> WHAT YOU NEED TO DO
Without the pictures, can you quote each line below exactly?
* Begin *
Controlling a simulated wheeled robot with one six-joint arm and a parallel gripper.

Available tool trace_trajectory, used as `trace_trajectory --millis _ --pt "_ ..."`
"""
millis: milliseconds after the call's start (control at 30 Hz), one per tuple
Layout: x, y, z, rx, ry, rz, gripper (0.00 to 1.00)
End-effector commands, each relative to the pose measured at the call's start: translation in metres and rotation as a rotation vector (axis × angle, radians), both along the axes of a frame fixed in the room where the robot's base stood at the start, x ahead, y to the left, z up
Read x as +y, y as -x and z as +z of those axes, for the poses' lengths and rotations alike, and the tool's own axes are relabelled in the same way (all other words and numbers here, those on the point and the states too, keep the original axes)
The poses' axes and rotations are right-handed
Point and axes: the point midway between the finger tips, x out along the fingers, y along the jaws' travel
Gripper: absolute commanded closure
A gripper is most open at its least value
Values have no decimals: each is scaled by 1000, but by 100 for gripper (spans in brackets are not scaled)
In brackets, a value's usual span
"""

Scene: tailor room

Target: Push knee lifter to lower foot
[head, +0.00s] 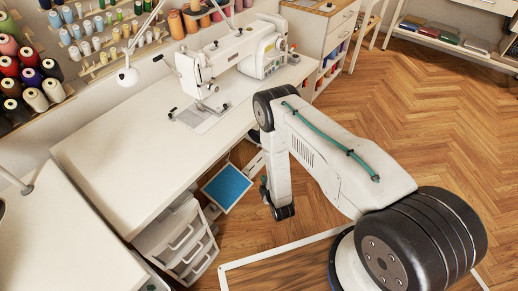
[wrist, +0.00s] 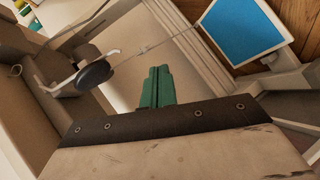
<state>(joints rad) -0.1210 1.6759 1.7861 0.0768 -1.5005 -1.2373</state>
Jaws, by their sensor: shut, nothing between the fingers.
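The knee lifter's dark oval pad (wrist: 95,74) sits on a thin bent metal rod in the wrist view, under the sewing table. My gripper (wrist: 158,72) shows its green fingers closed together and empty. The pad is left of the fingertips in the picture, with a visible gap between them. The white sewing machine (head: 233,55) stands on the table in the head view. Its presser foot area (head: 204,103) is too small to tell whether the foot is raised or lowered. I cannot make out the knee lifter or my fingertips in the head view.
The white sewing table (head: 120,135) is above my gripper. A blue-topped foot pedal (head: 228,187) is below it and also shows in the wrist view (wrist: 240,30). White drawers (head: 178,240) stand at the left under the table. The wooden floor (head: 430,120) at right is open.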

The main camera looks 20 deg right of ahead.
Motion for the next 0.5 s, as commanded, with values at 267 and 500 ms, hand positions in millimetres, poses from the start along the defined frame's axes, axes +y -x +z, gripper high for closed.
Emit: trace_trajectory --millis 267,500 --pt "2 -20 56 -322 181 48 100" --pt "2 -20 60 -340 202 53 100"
* End *
> THE SOLUTION
Controlling a simulated wheeled robot with one six-joint arm and a parallel gripper.

Available tool trace_trajectory, used as `trace_trajectory --millis _ --pt "_ ..."`
"""
millis: milliseconds after the call's start (control at 30 Hz), one per tuple
Layout: x, y, z, rx, ry, rz, gripper (0.00 to 1.00)
End-effector commands, each relative to the pose measured at the call's start: translation in metres and rotation as a rotation vector (axis × angle, radians), both along the axes of a frame fixed in the room where the robot's base stood at the start, x ahead, y to the left, z up
Read x as +y, y as -x and z as +z of those axes, for the poses' lengths and rotations alike, and the tool's own axes are relabelled in the same way (all other words and numbers here, those on the point and the states too, keep the original axes)
The poses' axes and rotations are right-handed
Point and axes: the point midway between the finger tips, x out along the fingers, y along the jaws' travel
Gripper: absolute commanded closure
A gripper is most open at its least value
Values have no decimals: each is scaled by 1000, but by 100 for gripper (spans in brackets are not scaled)
In brackets, a value's usual span
"""

Scene: tailor room

Target: Push knee lifter to lower foot
[head, +0.00s] 
[wrist, +0.00s] 
<state>(joints rad) -0.1210 1.6759 1.7861 0.0768 -1.5005 -1.2373</state>
Jaws, by their sensor: shut, nothing between the fingers.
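The knee lifter's dark oval pad (wrist: 95,74) sits on a thin bent metal rod in the wrist view, under the sewing table. My gripper (wrist: 158,72) shows its green fingers closed together and empty. The pad is left of the fingertips in the picture, with a visible gap between them. The white sewing machine (head: 233,55) stands on the table in the head view. Its presser foot area (head: 204,103) is too small to tell whether the foot is raised or lowered. I cannot make out the knee lifter or my fingertips in the head view.
The white sewing table (head: 120,135) is above my gripper. A blue-topped foot pedal (head: 228,187) is below it and also shows in the wrist view (wrist: 240,30). White drawers (head: 178,240) stand at the left under the table. The wooden floor (head: 430,120) at right is open.

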The main camera looks 20 deg right of ahead.
Motion for the next 0.5 s, as commanded, with values at 267 and 500 ms, hand positions in millimetres, poses from the start along the defined frame's axes, axes +y -x +z, gripper high for closed.
Emit: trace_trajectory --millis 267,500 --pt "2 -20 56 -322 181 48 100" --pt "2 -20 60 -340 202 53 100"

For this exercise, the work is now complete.